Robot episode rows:
┄┄┄┄┄┄┄┄┄┄┄┄┄┄┄┄┄┄┄┄

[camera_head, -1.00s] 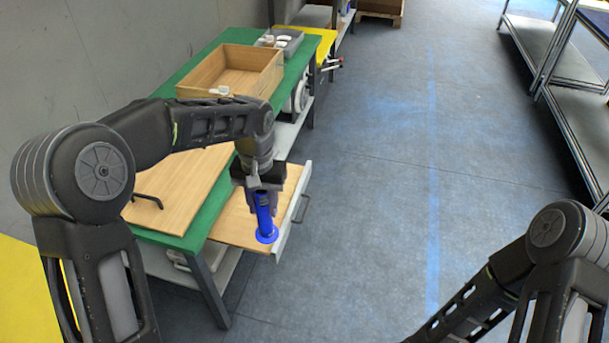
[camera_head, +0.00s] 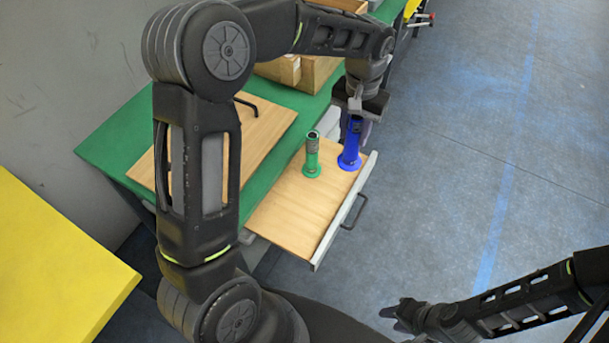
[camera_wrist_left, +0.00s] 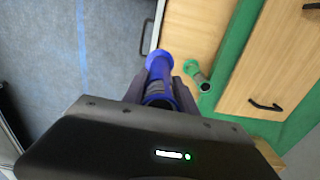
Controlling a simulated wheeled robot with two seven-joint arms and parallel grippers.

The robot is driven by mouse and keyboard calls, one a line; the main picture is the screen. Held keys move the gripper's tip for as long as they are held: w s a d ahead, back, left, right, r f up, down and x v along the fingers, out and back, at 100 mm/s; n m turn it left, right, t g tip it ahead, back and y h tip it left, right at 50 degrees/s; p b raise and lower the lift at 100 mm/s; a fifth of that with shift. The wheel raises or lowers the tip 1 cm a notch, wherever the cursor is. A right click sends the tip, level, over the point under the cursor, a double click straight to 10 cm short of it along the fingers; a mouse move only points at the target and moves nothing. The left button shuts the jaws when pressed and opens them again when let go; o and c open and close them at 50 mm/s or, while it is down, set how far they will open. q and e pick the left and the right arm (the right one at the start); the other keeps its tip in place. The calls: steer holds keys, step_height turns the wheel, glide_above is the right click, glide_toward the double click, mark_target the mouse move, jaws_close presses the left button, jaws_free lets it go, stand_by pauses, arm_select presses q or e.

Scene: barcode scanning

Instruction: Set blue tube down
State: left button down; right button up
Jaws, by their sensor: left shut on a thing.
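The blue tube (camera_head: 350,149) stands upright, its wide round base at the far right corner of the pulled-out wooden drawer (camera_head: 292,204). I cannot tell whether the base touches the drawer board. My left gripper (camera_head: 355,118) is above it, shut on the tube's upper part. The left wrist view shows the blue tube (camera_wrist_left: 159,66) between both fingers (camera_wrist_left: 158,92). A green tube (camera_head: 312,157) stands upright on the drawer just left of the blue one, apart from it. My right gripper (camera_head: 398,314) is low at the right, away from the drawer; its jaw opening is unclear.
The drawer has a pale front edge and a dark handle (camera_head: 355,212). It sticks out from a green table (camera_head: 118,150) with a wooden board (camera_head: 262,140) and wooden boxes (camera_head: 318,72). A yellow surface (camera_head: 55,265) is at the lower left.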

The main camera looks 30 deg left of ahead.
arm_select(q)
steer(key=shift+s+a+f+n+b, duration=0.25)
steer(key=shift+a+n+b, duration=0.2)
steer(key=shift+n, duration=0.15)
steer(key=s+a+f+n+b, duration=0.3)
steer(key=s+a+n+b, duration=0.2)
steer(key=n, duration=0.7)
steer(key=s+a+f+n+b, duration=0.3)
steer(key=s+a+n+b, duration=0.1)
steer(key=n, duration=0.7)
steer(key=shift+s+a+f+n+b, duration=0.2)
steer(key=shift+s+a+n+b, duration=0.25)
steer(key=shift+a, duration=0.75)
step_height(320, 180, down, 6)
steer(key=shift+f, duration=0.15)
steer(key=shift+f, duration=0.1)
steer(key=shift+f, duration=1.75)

┄┄┄┄┄┄┄┄┄┄┄┄┄┄┄┄┄┄┄┄

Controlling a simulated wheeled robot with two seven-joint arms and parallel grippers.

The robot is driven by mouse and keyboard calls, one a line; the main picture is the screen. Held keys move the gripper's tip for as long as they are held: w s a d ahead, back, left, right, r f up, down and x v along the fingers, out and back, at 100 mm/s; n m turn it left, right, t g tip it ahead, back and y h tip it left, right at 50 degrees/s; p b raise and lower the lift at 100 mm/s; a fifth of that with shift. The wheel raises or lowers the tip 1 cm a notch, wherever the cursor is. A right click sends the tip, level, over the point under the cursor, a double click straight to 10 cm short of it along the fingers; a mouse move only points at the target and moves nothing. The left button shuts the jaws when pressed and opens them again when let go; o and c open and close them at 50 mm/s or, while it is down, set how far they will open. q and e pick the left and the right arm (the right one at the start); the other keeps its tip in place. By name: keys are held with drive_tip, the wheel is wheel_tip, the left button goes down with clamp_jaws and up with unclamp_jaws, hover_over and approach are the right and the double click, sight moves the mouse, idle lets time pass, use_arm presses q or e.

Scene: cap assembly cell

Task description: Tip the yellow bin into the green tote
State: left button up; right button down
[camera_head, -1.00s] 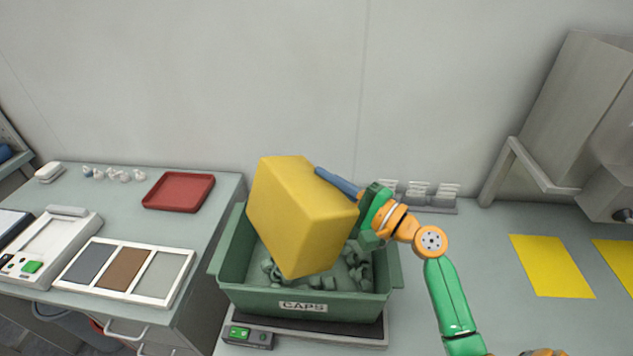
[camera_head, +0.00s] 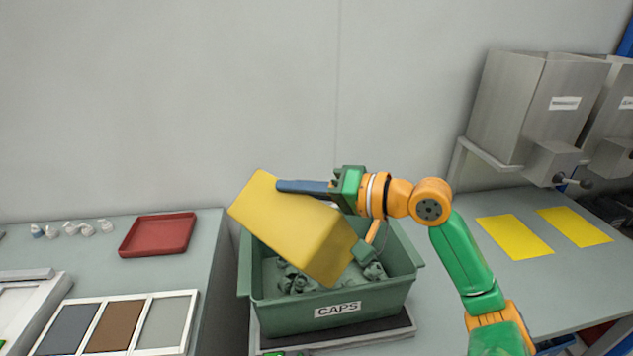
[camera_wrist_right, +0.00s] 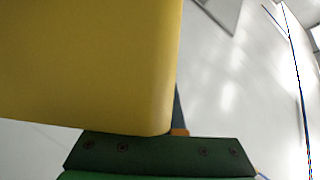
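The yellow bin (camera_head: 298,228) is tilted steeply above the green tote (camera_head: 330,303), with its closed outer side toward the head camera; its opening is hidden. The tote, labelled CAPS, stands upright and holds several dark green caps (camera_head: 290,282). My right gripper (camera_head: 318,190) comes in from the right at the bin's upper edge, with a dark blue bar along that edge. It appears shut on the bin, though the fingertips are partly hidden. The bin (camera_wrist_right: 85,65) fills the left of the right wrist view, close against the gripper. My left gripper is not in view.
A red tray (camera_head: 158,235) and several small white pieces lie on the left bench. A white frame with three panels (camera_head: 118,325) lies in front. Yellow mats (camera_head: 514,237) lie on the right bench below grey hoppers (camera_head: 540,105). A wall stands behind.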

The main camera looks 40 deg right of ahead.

┄┄┄┄┄┄┄┄┄┄┄┄┄┄┄┄┄┄┄┄

▶ **Work required**: Using the listing, say how many lines include the word "State", and add nothing else.

▶ **Response**: 2